O livro possui duas personagens principais: Lucien Chardon e David Séchard, sendo dividido em três seções: “Os dois poetas”, “Um grande homem da província em Paris”, e “Ève e David” (rebatizada posteriormente como “Os sofrimentos do inventor”).
Parte 1: Os dois poetas
A primeira parte apresenta as duas personagens mencionadas acima em seu ambiente de origem, a cidade de Angoulème, na França. Lucien é o filho de um farmacêutico arruinado, que morre deixando a família em má situação financeira, após dedicar muitos anos à pesquisa de um remédio para gota, cujo segredo ele leva para o túmulo; sua viúva é obrigada a vender a farmácia. A mãe de Lucien, ao contrário do pai deste, é de origem nobre. Lucien tem uma irmã, Ève. David, o amigo de Lucien, é filho de um impressor, e, após realizar estudos em Paris, compra a companhia impressora do pai num péssimo negócio. O pai de David é um avaro que explora financeiramente o filho e, antes de vender a empresa ao filho, vende os direitos da impressão de um jornal à impressora concorrente, dos irmãos Cointet, o que praticamente condena o negócio de David ao fracasso. David, muito generoso, emprega seu amigo Lucien em sua impressora.

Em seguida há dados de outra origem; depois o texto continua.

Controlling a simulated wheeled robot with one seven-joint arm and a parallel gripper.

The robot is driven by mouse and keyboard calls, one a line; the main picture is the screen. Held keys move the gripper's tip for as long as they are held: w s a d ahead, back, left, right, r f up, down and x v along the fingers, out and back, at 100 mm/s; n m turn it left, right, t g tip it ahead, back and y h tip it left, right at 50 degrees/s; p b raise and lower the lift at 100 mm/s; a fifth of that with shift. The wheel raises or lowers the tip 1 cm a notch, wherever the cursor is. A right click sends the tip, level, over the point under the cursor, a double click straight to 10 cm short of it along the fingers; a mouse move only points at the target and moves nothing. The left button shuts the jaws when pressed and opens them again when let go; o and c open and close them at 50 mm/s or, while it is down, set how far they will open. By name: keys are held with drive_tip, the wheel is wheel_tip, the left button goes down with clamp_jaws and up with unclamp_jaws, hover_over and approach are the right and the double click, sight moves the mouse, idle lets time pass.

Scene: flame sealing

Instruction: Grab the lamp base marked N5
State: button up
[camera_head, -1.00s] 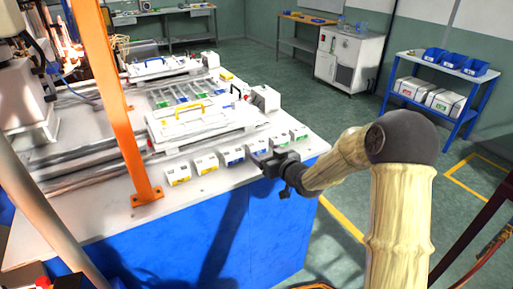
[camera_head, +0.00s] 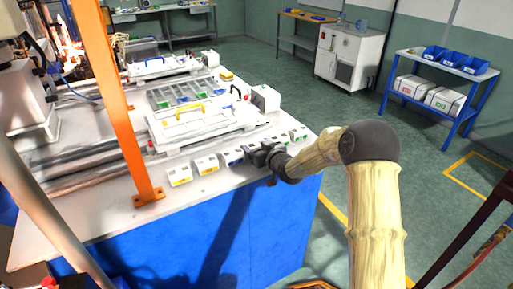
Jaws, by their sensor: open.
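Several small white lamp bases with coloured labels stand in a row along the table's near edge. Two have yellow labels, the left one (camera_head: 179,175) and its neighbour (camera_head: 206,164). A blue-labelled one (camera_head: 232,157) stands to the right of these. Two green-labelled ones, the nearer (camera_head: 281,140) and the far one (camera_head: 299,133), end the row. The markings are too small to read, so I cannot tell which is N5. My gripper (camera_head: 259,155) is open at the row, just right of the blue-labelled base. It partly hides the bases there, and I cannot see whether it touches one.
The white table top (camera_head: 110,212) has an orange post (camera_head: 118,110) at the left. A white fixture with a yellow handle (camera_head: 205,120) stands behind the row. A blue shelf rack (camera_head: 440,95) and a white cabinet (camera_head: 345,58) stand away on the right.

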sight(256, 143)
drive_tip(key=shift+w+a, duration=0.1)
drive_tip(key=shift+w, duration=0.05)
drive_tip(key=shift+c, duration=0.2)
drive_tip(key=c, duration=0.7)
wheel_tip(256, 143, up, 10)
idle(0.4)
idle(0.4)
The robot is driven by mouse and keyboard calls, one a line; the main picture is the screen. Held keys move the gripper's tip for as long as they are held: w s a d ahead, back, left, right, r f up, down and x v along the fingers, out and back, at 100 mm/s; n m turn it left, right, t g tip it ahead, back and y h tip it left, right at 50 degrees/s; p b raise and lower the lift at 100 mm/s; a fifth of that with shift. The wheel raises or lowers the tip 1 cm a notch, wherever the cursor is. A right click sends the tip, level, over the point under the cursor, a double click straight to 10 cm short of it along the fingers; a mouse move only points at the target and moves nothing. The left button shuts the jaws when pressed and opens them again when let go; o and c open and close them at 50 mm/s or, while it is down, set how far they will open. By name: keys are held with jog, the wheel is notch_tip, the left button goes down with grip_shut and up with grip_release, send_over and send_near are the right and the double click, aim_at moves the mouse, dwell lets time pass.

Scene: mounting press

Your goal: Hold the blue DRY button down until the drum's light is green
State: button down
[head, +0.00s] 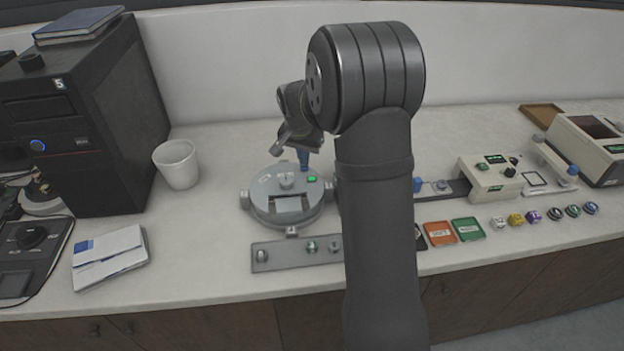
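The round grey drum (262,208) sits on the counter left of my arm, with a dark slot and a small knob on top. A bright green light (312,179) shows on its right upper side. My gripper (303,150) is above the drum's back right edge, pointing down. A small blue piece (304,160) shows right under the gripper, close to the drum's rim. I cannot tell whether it is the DRY button or part of the gripper, nor whether they touch. The fingers are too small and partly hidden to read.
A grey strip with several knobs (297,253) lies before the drum. A white cup (177,164), papers (109,257) and a black computer tower (95,125) stand left. Right are orange (438,234) and green (468,229) trays, small coloured pieces and a beige device (490,178). My arm hides the middle.

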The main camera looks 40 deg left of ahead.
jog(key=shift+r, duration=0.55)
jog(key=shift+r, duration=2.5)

Lucien tem aspirações literárias; conhece o barão Sixte du Châtelet, cujo título de nobreza foi comprado; o barão entusiasma-se com Lucien e o apresenta à Sra. de Bargeton, da nobreza de Angoulème. A Sra. de Bargeton é casada com um homem mais velho que ela; sente-se atraída pela beleza e inteligência de Lucien, fazendo-o seu protegido na sociedade local. Esta sociedade, no entanto, é composta de filisteus e invejosos, rejeitando Lucien.
Ao surgirem boatos acusando a Sra. de Bargeton de infidelidade, ela impõe a seu marido que tome satisfações com o autor dos boatos, o que este, um marido obediente e passivo, imediatamente faz, através de um duelo do qual ele sai ileso, após ferir o seu oponente.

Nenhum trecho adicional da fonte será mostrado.